The problem
Give the data again exactly as written, skipping any pictures.

— START OF Given data —

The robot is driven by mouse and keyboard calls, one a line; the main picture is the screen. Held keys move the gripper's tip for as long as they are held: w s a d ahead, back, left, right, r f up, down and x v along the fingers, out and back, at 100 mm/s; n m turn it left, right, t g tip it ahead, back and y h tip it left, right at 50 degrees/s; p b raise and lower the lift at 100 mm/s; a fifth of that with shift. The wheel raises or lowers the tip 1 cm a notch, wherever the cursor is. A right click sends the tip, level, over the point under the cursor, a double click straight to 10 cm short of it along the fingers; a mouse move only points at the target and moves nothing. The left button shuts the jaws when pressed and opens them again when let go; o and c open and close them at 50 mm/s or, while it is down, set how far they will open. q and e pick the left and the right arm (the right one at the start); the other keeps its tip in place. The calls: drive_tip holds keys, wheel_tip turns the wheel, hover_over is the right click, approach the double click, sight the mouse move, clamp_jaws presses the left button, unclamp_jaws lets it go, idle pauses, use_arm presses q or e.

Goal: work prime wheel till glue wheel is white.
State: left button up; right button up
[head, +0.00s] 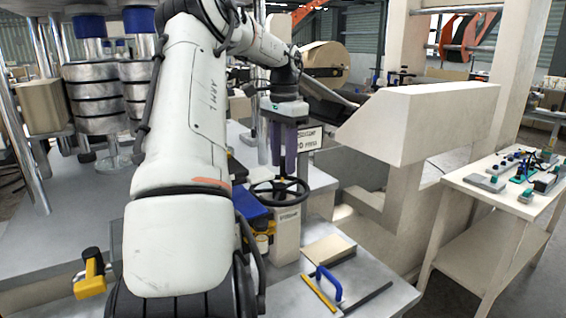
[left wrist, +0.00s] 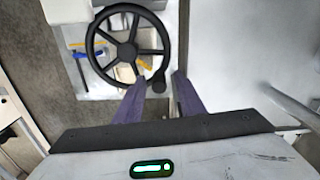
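A black spoked handwheel (head: 279,191) sits on a beige post, below my left gripper (head: 284,172). In the left wrist view the wheel (left wrist: 127,52) shows from above, with a dark crank knob (left wrist: 158,88) at its lower right rim. My left gripper (left wrist: 159,80) has two purple fingers set apart, one on each side of the knob. I cannot tell whether they touch it or how far above it they are. No wheel that I can name as the glue wheel, and no white on one, can be made out. My right gripper is not in view.
A small sign (head: 309,138) stands close behind the gripper. A blue-handled tool (head: 328,283) and a tan block (head: 328,250) lie on the bench to the right. Metal rollers (head: 95,98) stand at left. A side table (head: 480,205) with small parts stands at right.

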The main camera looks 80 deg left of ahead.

— END OF Given data —

The result
The robot is driven by mouse and keyboard calls, one a line; the main picture is the screen. Held keys move the gripper's tip for as long as they are held: w s a d ahead, back, left, right, r f up, down and x v along the fingers, out and back, at 100 mm/s; n m turn it left, right, t g tip it ahead, back and y h tip it left, right at 50 degrees/s; p b raise and lower the lift at 100 mm/s; a fifth of that with shift. The wheel raises or lowers the tip 1 cm a notch, wherever the cursor is. A right click sends the tip, level, over the point under the cursor, a double click straight to 10 cm short of it along the fingers; a mouse move only points at the target and moves nothing. The left button shuts the jaws when pressed and opens them again when let go; o and c open and close them at 50 mm/s or, while it is down, set how far they will open. q and e pick the left and the right arm (the right one at the start); the other keeps its tip in place. The calls: drive_tip holds keys, wheel_tip turns the wheel, hover_over is the right click, approach the double click, sight the mouse move, clamp_jaws presses the left button, unclamp_jaws lets it go, idle pauses, use_arm presses q or e.

Goal: work prime wheel till glue wheel is white.
State: left button up; right button up
[head, +0.00s] 
[left wrist, +0.00s] 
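A black spoked handwheel (head: 279,191) sits on a beige post, below my left gripper (head: 284,172). In the left wrist view the wheel (left wrist: 127,52) shows from above, with a dark crank knob (left wrist: 158,88) at its lower right rim. My left gripper (left wrist: 159,80) has two purple fingers set apart, one on each side of the knob. I cannot tell whether they touch it or how far above it they are. No wheel that I can name as the glue wheel, and no white on one, can be made out. My right gripper is not in view.
A small sign (head: 309,138) stands close behind the gripper. A blue-handled tool (head: 328,283) and a tan block (head: 328,250) lie on the bench to the right. Metal rollers (head: 95,98) stand at left. A side table (head: 480,205) with small parts stands at right.

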The main camera looks 80 deg left of ahead.

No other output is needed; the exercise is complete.